Letting Go and Letting Happen, or Kickboxing as Meditation (the preceding phrase is a clickable link)

 

Essay text:

Think about a time when you had to power through something very short. Maybe a metered dash. Maybe a cold walk to the subway. Maybe an urgent piece of writing that had to quickly go out. Did you think you couldn’t do it? Did you try to find ways around it? Did you find some reserve of energy or creativity or stick-to-it-ive-ness that powered you through? Did you just accept the reality and go with it? The more I kickbox, the less it’s about powering through and the more it’s about being in a moment, one after the other.

Kickboxing is a martial art. This characterization isn’t anything new; it’s actually kind of boring until you unpack it. Calling kickboxing a martial art can mean that it’s considered violently beautiful, and there’s productive tension in that combination of ideas. It’s so much, and so obviously, about motive force, but it’s also about trust (which is both active and passive). There’s more passivity in it than its intensity often allows to be seen. You have to trust in your own power, especially during an attack round, a few minutes where you fight your bag freestyle: you are meant to move freely, as your own energy dictates, as fast and as hard and as fluidly as you can. For me, that’s where the meditation comes in.

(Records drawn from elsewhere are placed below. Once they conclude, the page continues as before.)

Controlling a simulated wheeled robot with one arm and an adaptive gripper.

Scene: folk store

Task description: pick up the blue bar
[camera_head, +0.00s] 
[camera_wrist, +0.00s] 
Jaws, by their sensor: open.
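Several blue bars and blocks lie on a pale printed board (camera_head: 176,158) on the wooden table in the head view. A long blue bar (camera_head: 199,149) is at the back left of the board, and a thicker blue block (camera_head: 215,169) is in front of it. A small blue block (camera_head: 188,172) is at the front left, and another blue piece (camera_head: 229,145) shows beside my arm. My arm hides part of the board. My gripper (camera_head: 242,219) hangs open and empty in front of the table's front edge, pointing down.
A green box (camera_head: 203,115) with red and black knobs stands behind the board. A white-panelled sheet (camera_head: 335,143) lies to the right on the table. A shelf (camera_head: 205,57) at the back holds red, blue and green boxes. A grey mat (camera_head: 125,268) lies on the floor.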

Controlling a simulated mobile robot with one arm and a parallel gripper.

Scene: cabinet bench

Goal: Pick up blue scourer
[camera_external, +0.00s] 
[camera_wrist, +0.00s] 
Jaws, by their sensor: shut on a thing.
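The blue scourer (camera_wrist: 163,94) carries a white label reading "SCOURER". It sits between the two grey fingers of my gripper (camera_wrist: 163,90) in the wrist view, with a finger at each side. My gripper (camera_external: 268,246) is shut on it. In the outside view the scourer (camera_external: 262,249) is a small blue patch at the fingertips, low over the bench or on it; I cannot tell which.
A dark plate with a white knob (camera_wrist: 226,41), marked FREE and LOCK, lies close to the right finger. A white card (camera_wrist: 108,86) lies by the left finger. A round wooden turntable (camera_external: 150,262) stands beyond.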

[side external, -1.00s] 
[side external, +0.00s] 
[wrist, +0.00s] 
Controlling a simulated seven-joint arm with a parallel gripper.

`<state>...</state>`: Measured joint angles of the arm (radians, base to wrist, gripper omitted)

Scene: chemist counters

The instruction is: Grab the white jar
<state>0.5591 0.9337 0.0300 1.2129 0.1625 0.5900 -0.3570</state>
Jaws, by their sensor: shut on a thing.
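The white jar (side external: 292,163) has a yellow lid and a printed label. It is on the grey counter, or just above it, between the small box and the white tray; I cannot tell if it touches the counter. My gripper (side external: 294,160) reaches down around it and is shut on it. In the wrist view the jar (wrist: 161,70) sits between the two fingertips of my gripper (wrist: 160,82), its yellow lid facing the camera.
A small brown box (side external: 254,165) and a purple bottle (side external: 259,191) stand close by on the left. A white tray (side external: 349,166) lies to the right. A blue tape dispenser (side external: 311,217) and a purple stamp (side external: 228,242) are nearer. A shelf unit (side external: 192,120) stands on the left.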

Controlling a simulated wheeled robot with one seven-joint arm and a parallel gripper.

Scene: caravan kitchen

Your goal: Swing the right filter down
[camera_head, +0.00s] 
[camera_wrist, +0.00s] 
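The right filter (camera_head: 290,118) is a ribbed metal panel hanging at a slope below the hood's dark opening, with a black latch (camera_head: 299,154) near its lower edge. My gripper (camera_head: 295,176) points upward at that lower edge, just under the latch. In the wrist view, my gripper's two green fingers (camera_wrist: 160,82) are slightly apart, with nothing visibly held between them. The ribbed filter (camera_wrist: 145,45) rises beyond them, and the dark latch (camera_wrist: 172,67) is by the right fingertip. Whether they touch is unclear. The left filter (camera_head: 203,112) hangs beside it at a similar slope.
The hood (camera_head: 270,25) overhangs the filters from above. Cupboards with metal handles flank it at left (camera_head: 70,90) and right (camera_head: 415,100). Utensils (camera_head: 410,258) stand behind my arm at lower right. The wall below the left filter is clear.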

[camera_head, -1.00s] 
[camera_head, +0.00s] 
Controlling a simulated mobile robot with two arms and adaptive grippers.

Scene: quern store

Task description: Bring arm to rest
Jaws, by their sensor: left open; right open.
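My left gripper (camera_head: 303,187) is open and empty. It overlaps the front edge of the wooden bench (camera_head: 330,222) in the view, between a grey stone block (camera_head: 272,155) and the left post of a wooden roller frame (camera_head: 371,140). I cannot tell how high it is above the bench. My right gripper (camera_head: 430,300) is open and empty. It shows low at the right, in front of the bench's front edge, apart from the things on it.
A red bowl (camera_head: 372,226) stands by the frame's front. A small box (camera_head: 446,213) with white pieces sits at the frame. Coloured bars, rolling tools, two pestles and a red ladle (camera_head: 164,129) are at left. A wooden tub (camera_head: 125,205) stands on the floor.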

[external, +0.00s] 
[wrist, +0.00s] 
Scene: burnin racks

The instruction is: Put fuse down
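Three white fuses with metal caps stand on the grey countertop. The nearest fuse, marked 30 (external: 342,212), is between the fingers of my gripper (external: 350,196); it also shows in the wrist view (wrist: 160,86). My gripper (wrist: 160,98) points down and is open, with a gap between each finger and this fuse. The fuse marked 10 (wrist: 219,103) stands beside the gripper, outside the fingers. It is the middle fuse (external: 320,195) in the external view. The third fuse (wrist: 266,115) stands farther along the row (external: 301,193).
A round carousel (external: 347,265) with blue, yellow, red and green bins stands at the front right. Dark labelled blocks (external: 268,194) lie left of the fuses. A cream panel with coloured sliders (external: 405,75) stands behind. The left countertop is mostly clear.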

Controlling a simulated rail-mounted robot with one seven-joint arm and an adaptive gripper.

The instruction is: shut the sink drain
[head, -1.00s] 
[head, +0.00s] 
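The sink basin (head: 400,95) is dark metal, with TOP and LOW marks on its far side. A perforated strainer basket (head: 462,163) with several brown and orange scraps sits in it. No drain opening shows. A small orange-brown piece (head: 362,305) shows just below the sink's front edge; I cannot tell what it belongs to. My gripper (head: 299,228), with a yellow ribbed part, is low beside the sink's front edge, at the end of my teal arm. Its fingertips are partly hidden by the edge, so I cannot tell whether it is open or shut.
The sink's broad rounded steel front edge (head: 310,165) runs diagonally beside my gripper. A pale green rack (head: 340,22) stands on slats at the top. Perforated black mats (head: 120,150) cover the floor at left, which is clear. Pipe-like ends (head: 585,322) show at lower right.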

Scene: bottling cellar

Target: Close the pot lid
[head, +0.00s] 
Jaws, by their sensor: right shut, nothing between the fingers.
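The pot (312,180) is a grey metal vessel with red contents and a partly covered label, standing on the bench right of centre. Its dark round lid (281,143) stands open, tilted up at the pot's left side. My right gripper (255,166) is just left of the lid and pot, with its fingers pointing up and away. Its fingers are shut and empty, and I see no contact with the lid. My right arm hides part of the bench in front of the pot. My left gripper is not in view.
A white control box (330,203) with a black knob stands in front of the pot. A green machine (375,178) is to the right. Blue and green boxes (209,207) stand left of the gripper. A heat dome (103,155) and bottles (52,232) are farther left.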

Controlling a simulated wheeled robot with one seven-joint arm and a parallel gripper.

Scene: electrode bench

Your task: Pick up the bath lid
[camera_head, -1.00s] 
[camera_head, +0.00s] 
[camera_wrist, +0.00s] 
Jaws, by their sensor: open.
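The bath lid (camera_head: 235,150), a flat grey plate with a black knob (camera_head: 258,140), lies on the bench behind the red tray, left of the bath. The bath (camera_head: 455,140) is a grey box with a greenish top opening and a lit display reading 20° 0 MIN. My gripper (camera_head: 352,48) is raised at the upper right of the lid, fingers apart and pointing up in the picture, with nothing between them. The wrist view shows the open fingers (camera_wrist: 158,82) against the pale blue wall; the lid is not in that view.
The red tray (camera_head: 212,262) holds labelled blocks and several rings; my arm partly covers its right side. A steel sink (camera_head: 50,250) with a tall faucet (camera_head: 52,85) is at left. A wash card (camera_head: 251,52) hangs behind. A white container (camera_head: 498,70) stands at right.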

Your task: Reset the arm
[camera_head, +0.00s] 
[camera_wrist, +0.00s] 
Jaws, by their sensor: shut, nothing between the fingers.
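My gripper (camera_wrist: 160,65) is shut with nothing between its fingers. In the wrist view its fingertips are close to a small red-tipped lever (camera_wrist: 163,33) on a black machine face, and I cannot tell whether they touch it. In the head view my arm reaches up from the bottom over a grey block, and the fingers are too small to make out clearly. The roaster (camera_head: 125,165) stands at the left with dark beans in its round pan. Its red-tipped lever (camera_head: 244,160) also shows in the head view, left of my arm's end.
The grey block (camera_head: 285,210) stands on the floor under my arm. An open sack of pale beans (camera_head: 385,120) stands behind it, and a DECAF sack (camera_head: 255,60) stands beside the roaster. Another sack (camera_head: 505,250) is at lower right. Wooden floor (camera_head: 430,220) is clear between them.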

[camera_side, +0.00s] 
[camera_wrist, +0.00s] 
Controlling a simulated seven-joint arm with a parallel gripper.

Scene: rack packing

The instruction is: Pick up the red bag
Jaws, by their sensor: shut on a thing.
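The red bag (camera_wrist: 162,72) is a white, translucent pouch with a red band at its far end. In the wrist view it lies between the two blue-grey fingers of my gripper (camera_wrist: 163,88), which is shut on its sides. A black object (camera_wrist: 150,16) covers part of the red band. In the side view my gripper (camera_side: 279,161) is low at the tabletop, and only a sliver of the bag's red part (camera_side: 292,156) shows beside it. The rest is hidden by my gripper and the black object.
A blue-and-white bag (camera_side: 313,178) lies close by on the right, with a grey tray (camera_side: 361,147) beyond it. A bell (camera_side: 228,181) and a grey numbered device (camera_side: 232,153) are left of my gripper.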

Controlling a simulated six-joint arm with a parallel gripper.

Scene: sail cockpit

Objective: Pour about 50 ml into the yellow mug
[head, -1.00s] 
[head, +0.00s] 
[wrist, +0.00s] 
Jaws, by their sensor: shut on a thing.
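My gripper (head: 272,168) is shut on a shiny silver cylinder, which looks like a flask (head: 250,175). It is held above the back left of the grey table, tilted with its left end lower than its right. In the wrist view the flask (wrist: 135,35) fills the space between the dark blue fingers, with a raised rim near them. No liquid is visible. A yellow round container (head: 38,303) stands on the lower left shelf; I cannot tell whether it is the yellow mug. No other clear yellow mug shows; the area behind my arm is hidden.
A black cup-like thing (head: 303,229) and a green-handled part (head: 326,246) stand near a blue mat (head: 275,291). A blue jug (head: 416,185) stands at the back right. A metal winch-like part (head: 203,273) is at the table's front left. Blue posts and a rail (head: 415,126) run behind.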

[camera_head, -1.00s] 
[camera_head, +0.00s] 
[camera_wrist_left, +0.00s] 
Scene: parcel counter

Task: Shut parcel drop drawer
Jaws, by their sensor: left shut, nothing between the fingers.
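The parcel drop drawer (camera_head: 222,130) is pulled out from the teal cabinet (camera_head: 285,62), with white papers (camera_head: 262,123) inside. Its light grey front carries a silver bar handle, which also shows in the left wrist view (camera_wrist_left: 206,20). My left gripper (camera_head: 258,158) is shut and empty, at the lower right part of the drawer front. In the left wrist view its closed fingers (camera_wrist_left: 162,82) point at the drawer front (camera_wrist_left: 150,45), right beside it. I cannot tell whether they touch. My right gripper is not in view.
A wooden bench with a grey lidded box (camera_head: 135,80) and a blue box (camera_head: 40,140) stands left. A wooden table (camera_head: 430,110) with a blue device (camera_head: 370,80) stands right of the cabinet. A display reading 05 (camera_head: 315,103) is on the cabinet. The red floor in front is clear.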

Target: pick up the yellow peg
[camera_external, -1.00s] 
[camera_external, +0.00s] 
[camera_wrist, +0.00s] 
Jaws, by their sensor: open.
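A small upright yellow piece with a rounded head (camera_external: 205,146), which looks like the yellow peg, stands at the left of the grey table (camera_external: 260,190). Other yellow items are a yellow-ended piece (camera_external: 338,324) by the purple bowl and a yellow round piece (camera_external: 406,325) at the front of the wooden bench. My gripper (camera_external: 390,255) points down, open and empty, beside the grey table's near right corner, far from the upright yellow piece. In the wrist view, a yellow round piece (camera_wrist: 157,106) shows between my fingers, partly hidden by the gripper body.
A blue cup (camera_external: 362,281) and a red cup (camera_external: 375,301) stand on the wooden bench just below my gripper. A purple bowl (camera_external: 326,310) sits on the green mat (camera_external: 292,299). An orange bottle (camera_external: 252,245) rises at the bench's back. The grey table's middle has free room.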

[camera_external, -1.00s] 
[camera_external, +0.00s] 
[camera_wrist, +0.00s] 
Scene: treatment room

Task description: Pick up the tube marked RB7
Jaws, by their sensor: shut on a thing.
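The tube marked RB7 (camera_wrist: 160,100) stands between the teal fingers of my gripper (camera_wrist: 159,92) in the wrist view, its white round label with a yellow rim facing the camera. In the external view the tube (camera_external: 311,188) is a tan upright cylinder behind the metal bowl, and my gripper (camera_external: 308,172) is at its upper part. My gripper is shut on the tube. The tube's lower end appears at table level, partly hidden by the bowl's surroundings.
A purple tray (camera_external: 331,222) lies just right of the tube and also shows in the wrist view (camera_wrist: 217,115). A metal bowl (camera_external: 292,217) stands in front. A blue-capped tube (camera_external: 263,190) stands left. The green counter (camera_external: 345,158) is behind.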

An attack round is where, for me, the mind can really clear. I uppercut on the right, uppercut on the left, spin for a backfist, let fly a low roundhouse kick and then a high one. I’m always thinking on some level, because I’m usually attuned to performing the same movements on both sides of my body, but I don’t usually think too far ahead. I feel in pieces. I let my muscles and my memory (both physical and mental) dictate where my body will go. I don’t have many thoughts that land outside the bag. Sometimes I think a little bit about the music that’s on, or I picture n image, but mostly I’m glorying in my own movement, my own power, my own inventiveness. I improvise. I move with my own breath. Sometimes the world blurs. Sometimes time slows. It’s just me and all that I now know how to do. I move intentionally, but I also let the movement happen to me. I let certain movements dictate other ones. I think less, I think less deeply, I think less quickly.

Similar trends in my thinking happen in yoga, but now that I’m a teacher, I tend to notice the patterns of the class rather than to lose my body and mind within it. In an attack round, there are no patterns. There’s nothing to analyze that’s been set before you. There’s just what you decide, from what you know, and from how you feel. So kickboxing is more than martial. It’s mental. It comes directly out of me – from the space between my heart and my core, because that’s where my arms and legs extend outward from. It’s thinking that doesn’t look like thinking. It’s thinking with the body, letting the body go, letting the body’s energy happen.